When it comes down to it, libertarians don’t fit anywhere on the political scale. While many will dumb down our beliefs as “socially liberal” and “fiscally conservative,” there is really much more to the equation. We believe in the sovereignty of the individual. Our view of morality can be best defined by what John Stuart Mill called the “harm principle.”
On Friday, Jennifer Knight published a piece entitled “A Libertarian Case for Romney.” The essence of the post is that the Romney/Ryan ticket are a move in a better direction than President Obama, and as such they should get our vote as a way to try and put the brakes on the path our nation is headed down.
Unfortunately, I can’t help but disagree.
Oh, sure, Romney and Ryan are talking a better game than Obama, but the bar isn’t really set that high. For me, at least, voting for Romney requires a few things that he frankly hasn’t provided.
First, I would have to trust him at his word to actually do what he says he would do. Honestly, I haven’t seen a lot from his record that really convinces me that he’s geniunely interested in “putting the brakes” on anything.
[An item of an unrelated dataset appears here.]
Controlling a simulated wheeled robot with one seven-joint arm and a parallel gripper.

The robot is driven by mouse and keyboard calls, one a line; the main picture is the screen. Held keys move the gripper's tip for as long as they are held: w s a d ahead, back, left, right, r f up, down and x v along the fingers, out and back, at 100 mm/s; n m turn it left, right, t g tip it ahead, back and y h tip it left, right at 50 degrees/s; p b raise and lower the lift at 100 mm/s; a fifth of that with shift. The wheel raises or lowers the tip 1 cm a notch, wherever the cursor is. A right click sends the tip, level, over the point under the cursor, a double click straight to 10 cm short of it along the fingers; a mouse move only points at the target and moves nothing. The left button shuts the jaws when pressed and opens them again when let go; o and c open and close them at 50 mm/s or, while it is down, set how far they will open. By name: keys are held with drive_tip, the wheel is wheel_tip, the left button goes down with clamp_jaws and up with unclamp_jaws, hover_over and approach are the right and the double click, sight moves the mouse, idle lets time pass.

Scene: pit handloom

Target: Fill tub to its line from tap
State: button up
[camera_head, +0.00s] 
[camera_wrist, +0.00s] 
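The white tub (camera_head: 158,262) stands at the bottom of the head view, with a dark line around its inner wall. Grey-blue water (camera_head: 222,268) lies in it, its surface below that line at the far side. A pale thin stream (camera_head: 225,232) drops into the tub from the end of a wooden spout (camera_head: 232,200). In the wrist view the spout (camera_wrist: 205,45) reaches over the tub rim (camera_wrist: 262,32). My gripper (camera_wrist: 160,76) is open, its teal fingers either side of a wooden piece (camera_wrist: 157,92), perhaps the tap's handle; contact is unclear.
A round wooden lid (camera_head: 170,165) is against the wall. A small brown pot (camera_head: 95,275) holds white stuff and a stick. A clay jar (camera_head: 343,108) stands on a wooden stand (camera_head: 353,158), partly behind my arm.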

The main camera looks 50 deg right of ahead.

For months now, libertarians are being told that we simply must vote for the GOP nominee (now known to be Mitt Romney) or risk four more years of Obama. Honestly, I’ve been tickled by the arguments.
You see, if the GOP gave a damn about the libertarians out there, why didn’t they nominate someone who we might actually like? Ron Paul, for example, or even Gary Johnson when he was still in the GOP race?
The GOP and its supporters, and their relationship with libertarians, is amazingly similar to a relationship between a an abusive husband and his battered spouse. First, there are the refrains of how they’ve learned their lesson and it will never happen again (like electing someone who swole the national debt and expanded government like George W. Bush). For a while afterwards, things are fine. Then, suddenly, it starts back.
Most people seem to come to libertarianism from the right. It honestly makes sense when you think about it. The right tends to be a place of minimal government and typically argues for more freedom. The problems kick in on some specific issues. Many libertarians came to libertarianism after searching for a more consistent ideology.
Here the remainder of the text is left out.